As the senators lay out in their letter, the potential risks of adding facial recognition to smart glasses are numerous, and because of the implications on privacy, they have a few questions, including the following: will people be able to request deletion of their biometric data? Will the data collected be used to train AI? Has Meta actually thought about the privacy implications? Will Meta be making a database of people’s faces? Has the company ever heard of civil liberties? Would it share data with law enforcement? Lastly, what the actual f*ck are you thinking, Mark? Okay, that last one is made up, but it’s pretty much implied by all the other very real questions.
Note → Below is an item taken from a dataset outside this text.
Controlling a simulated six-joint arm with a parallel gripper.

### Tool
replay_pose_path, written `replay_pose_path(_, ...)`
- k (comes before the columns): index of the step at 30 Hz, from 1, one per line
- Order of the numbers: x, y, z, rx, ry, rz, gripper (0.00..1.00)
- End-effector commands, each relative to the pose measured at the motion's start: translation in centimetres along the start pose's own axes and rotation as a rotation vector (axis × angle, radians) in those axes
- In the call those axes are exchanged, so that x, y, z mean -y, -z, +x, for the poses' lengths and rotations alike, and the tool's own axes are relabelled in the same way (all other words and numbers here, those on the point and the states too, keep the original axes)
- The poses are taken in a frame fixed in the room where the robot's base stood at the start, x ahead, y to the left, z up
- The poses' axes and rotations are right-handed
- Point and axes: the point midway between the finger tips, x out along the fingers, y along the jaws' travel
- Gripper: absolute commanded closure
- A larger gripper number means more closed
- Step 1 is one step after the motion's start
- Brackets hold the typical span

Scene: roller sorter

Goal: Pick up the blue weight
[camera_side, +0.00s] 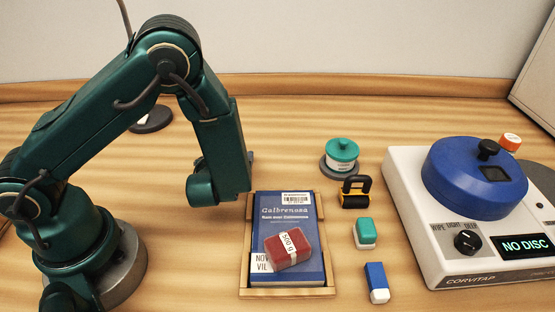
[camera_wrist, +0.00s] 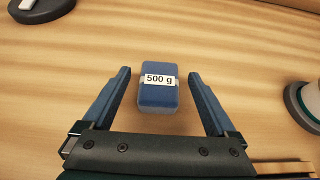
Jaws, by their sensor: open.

There was never really a good time for Meta to be considering something as ethically bankrupt as adding facial recognition to smart glasses—a device that already has a ton of inherent privacy implications—but now is a particularly bad one. Last month, a report revealed that Meta has been sending sensitive videos captured by its smart glasses to human reviewers tasked with helping to train AI models. Those videos, according to the subcontractors, show people naked, going to the bathroom, and having sex, and some of them were recorded unintentionally.

Partially as a result of that icky reality, smart glasses (Ray-Ban Meta AI glasses in particular) are now very much on the radar of state legislatures, privacy watchdogs, and pretty much anyone else who doesn’t like the idea of being recorded discreetly. Clearly, though, Meta could still make things worse, and while it’s done a bang-up job of pretty much ignoring all the rotten revelations as of late, the U.S. Senate might not blow over as easily. Hard to say, but it looks like we might get another court appearance from Mark Zuckerberg, and maybe this time he won’t outfit his entourage in smart glasses.